Union dues may be required if you have employees who are part of a union. But union dues are post-tax, so you’ll need to calculate taxes before taking the union dues out of an employee’s net pay.
The biggest benefit to companies comes with post-tax retirement plans. While there’s no direct economic benefit, offering these plans will help you attract and retain top talent. For employees specifically contributing to post-tax retirement plans like a Roth 401(k), their biggest benefit is that the money they contribute grows tax-free. It’s also not taxable when they take the money out as a retirement contribution.
Pre-tax vs Post-tax Deduction Calculation Example
Let’s look at how pre-tax and post-tax deductions work in practice.
Say Anna earns $1,000 per pay period in gross wages. She contributes $150 per pay period toward health insurance (pre-tax deduction), reducing the taxable income to $850. This saves her taxes on the $150 per pay period because the tax burden is calculated on $850, not $1,000—meaning she will only be taxed $192.53, resulting in a net pay of $657.47.
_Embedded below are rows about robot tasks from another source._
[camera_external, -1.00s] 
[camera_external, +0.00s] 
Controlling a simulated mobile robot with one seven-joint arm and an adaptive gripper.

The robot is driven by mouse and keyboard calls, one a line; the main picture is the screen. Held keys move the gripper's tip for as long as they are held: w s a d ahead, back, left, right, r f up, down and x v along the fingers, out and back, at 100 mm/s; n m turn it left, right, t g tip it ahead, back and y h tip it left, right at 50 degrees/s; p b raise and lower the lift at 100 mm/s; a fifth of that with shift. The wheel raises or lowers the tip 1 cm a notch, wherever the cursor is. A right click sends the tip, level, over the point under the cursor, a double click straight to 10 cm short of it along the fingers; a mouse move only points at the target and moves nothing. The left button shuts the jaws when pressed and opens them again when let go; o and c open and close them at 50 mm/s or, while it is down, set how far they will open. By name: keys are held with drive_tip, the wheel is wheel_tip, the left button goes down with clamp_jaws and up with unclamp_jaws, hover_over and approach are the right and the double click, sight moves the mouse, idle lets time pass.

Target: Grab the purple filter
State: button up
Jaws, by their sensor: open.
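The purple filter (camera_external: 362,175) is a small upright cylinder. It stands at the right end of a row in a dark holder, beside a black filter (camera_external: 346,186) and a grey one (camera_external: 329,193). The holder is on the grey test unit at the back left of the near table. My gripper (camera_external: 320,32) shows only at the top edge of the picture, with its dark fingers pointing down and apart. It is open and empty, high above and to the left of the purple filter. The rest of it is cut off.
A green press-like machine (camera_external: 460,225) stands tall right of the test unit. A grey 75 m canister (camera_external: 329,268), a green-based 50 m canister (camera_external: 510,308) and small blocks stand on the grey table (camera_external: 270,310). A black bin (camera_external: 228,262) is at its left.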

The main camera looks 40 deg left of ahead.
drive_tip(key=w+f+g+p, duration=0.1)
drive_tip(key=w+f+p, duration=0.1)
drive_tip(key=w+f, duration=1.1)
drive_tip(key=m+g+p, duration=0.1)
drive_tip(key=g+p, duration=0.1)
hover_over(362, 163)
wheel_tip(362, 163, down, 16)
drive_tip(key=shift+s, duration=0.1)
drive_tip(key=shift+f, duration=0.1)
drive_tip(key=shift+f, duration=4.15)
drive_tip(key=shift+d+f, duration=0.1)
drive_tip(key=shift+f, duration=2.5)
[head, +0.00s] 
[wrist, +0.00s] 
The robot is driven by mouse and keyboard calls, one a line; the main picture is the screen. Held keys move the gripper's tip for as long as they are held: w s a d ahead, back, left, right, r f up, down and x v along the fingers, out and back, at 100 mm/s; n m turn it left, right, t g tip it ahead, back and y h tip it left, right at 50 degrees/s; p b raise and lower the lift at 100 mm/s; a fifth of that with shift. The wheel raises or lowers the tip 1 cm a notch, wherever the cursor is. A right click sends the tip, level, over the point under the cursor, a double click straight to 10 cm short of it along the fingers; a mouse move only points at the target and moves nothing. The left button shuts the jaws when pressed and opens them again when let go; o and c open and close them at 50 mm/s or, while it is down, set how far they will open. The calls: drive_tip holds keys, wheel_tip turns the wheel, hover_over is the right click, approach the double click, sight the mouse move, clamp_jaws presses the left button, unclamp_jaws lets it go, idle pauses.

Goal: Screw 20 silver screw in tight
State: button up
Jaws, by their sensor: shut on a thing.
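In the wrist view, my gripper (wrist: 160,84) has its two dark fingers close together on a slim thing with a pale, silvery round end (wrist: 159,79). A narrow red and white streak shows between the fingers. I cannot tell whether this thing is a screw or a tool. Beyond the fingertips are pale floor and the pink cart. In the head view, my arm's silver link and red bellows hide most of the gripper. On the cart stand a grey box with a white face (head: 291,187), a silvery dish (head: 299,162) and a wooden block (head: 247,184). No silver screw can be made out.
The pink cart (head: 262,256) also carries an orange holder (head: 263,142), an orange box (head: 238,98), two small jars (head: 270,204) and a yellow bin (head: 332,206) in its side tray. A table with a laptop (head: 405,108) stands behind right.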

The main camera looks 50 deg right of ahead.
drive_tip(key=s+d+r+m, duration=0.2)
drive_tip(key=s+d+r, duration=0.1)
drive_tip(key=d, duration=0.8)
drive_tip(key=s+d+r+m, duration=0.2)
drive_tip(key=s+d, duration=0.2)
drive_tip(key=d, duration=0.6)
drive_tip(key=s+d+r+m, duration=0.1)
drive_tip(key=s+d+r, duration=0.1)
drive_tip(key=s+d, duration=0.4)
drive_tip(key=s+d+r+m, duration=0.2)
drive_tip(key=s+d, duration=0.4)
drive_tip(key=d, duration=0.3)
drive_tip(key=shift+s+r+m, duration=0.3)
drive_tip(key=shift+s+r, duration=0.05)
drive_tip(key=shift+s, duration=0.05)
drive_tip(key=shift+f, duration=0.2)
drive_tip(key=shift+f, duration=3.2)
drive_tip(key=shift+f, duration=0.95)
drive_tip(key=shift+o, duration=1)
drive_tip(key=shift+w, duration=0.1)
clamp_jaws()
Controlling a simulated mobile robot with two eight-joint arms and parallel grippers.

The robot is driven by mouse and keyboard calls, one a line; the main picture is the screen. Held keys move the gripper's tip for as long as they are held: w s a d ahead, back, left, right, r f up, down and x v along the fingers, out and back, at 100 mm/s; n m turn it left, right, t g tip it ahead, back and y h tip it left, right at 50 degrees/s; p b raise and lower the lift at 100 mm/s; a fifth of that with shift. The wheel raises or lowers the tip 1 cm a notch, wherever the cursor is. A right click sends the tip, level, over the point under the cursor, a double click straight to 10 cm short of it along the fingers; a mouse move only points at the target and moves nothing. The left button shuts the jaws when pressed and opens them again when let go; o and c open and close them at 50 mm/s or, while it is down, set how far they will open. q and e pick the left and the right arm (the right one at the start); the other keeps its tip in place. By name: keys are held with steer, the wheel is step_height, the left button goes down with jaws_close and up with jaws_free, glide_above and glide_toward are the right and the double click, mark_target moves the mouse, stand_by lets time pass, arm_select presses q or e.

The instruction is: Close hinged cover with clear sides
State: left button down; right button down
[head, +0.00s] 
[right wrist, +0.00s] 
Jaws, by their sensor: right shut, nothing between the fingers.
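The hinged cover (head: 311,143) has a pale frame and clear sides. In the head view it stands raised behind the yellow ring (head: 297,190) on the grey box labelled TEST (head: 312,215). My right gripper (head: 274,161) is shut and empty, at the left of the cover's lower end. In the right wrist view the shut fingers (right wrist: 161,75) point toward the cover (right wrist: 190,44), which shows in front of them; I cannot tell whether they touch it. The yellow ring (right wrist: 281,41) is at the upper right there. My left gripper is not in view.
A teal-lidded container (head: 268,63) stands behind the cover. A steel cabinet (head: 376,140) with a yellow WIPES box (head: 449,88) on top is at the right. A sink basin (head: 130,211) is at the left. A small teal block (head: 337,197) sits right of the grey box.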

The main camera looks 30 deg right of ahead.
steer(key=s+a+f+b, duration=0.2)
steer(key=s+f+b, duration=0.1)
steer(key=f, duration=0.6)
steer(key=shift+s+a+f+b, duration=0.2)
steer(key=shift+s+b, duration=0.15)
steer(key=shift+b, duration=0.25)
On the other hand, say Anna instead has a wage garnishment of $150 for an unpaid bill. Because this is a post-tax deduction, it doesn’t affect the payroll tax calculation or reduce Anna’s income tax burden—meaning her $1,000 pay would be taxed by $226.50, and then deducted the $150, resulting in a net pay of $623.50.
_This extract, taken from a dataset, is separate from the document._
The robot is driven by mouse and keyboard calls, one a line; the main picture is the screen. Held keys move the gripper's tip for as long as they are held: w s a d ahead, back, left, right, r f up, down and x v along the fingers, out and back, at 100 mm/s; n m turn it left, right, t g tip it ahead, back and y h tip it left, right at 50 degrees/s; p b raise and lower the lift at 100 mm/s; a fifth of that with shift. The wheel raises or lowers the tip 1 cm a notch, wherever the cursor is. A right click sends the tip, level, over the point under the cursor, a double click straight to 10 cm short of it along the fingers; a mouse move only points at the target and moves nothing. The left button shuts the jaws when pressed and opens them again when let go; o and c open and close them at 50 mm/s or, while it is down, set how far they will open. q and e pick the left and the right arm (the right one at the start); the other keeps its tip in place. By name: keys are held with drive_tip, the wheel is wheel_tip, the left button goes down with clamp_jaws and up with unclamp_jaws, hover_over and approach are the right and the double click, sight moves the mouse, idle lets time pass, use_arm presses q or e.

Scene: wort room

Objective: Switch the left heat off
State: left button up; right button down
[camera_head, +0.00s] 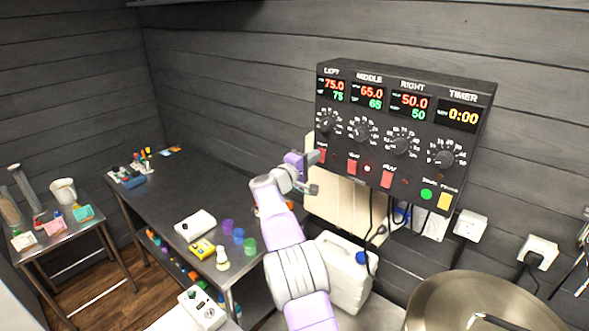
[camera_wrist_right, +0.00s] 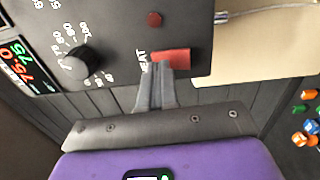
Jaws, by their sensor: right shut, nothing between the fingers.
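The black control box (camera_head: 400,130) hangs on the wall with columns marked left, middle, right and timer. The left column reads 75.0 in red over 75 in green. A dark red lamp (camera_wrist_right: 155,19) beside the switch looks dim. My left gripper is out of view.
Two more red switches, middle (camera_head: 352,167) and right (camera_head: 387,179), sit along the box's lower edge. A white jug (camera_head: 347,275) and a metal kettle (camera_head: 480,300) stand below. A dark workbench (camera_head: 190,190) with small items is at left.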

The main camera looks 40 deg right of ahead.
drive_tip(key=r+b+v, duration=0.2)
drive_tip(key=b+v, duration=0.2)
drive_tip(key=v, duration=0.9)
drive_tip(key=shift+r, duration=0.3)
The most common mistake employers make when calculating payroll is subtracting deductions at the wrong time. Pre-tax deductions must be removed from the payroll tax calculation before determining tax liability. Post-tax deductions aren’t factored into the payroll tax calculation.
Pre-tax deductions are just one of many parts of running payroll. While they don’t affect taxes directly, post-tax deductions must also be considered. Following this guide is a great start to ensuring you pay your employees correctly and on time. To help you eliminate mistakes, consider partnering with a trusted payroll software that can do these calculations for you automatically.